How can a simple columnist dare comment on matters completely outside his direct scope of expertise? I believe the answer lies in the fact that it is not necessary to have technical know-how when the objective is to try to put projects into social perspective in such a way as to be able to analyze their priority for the country. We obtain proof on a daily basis that the country lacks a central entity who’s responsibility is the adequate allocation of priorities to projects in the pipeline. In this sense, it could be that the Brazilian project is valid, but would it not behoove us to analyze whether it is better and more important than others? A citizen that doesn’t raise questions is a citizen that will eventually end up with his photograph pasted on identity cards (cédulas) which would have cost us US$ 500 million.

One last comment.

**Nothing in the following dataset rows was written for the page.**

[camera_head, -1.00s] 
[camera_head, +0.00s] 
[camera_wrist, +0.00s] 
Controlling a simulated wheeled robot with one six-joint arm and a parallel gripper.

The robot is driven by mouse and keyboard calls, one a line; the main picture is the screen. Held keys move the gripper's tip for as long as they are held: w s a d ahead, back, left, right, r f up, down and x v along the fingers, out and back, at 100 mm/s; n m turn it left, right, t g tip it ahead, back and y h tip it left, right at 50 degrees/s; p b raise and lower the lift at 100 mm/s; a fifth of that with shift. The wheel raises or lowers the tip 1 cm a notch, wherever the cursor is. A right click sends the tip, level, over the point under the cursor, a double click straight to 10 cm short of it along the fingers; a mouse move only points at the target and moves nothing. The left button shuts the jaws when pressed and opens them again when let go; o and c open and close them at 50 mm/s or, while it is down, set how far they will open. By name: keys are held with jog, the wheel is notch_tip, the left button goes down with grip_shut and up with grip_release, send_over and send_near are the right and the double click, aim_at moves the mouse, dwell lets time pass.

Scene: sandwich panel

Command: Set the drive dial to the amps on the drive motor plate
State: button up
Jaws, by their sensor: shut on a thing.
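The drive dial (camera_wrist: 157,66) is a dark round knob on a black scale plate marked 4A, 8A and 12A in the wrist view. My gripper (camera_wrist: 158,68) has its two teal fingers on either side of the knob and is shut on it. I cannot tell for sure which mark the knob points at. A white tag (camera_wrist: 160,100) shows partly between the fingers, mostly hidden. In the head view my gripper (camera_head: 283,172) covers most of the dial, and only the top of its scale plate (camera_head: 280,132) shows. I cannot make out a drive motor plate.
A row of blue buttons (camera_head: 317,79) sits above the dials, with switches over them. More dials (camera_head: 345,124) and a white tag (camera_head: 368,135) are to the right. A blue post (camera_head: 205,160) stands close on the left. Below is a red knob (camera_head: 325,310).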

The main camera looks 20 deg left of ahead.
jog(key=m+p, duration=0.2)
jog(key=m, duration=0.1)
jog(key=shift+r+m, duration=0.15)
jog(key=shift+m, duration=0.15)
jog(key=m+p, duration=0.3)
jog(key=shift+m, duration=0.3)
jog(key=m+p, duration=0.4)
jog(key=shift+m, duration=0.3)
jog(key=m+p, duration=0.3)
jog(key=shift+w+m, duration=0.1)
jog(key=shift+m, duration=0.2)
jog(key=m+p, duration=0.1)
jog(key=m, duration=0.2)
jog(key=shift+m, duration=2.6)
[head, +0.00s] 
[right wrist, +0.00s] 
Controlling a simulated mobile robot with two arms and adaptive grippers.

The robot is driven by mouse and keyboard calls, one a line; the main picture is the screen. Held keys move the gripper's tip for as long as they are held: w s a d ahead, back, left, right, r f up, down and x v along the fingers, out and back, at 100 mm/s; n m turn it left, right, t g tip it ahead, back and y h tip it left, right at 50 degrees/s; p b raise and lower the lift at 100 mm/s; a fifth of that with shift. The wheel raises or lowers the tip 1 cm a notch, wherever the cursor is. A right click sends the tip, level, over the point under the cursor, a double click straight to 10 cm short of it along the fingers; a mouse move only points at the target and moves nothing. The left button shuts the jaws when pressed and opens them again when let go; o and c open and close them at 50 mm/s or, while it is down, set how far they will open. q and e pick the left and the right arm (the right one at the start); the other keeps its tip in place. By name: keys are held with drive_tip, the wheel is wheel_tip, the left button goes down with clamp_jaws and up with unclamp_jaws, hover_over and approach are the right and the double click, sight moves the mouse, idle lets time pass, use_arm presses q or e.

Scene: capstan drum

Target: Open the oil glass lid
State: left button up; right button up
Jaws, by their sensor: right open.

Frequent mention is made about an environmental impact study undertaken by a “specialized firm”. In cases such as the above, of such environmental importance for future generations, I would probably wish to know that the studies were entrusted to serious professionals with names and surnames rather than to an anonymous company. If we had the backup of names, cédula and telephone numbers and addresses, we could conceivably exact accountability from them; if anything, for the honor or shame of their descendants.

By the way, forty years ago, this responsibility would have been assumed by politicians personally. They would not be hiding behind the skirts of a political organization. If dictatorship in any way is superior to democracy it is because, at least in our country, dictators are held historically and directly more responsible for both good and bad; much more so than today’s executives of Political Party, C.A.